During its years of operation, up to three coin presses produced more than 50 different coin types including eight different coin denominations. However, between 1878 and 1893 the mint exclusively produced Morgan Silver Dollars. These coins are identifiable through the CC mint mark just like all bullion coins that were once produced at the historic Carson City Mint.
When visiting the mint that is now a part of the Nevada State Museum (open from 8:30 a.m. to 4:30 p.m. Tuesday – Sunday), you can see a vast collection of Carson City Morgan Silver Dollars as well as one of the historic coin presses that produced them.
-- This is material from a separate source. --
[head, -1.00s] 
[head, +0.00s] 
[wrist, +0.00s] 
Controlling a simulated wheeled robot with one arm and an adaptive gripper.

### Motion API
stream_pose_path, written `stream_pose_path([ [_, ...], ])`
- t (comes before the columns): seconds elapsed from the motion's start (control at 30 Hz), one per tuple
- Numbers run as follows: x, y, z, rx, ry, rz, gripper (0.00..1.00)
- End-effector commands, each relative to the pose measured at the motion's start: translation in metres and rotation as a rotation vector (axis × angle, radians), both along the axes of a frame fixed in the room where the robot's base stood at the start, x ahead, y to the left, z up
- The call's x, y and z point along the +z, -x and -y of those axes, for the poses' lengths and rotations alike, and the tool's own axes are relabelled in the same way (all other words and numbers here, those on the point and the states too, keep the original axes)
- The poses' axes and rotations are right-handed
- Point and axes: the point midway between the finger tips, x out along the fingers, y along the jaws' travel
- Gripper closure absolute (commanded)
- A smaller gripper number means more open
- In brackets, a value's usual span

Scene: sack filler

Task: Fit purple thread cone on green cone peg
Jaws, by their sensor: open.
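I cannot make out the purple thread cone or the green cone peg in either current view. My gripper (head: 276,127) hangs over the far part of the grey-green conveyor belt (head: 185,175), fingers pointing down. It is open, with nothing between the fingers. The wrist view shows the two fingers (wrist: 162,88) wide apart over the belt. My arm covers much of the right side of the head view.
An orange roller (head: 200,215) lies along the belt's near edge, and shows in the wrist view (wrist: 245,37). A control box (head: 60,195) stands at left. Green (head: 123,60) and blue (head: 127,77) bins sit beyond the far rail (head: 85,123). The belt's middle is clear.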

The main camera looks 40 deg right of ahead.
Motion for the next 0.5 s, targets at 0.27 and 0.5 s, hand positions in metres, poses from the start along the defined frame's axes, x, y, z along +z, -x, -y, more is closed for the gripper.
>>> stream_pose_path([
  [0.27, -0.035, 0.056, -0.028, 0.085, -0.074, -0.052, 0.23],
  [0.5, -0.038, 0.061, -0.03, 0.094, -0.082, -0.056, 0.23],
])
Coin Press No. 1 is still fully functional and it is currently used to mint commemorative medallions.
The last time Coin Press No. 1 was in operation to mint official coins was in the early 1970’s when it spent 4 years at the Denver branch of the US Mint. During that time, it minted 118 million coins including nickels, dimes and about 50 million pennies.
Coin collectors will be excited to hear of the possibility that commemorative Morgan Silver Dollars might be produced on the premises of the old mint as early as next year. At least, a bill to that effect was introduced on July 16th 2019 but no firm decision has been made yet.
If the bill is eventually passed, the 2021-CC Morgan Silver Dollar would probably be struck in uncirculated condition at the mint. However, the mint might bring in a newer coin press to produce the coins so Coin Press No. 1 is unlikely to see some action producing the new coins. In any case, the Nevada State Museum would receive 20% of the 10$ surcharge from each sold coin. The museum will probably attract even more visitors then, so you might want to plan your visit for this year in order to avoid the crowds!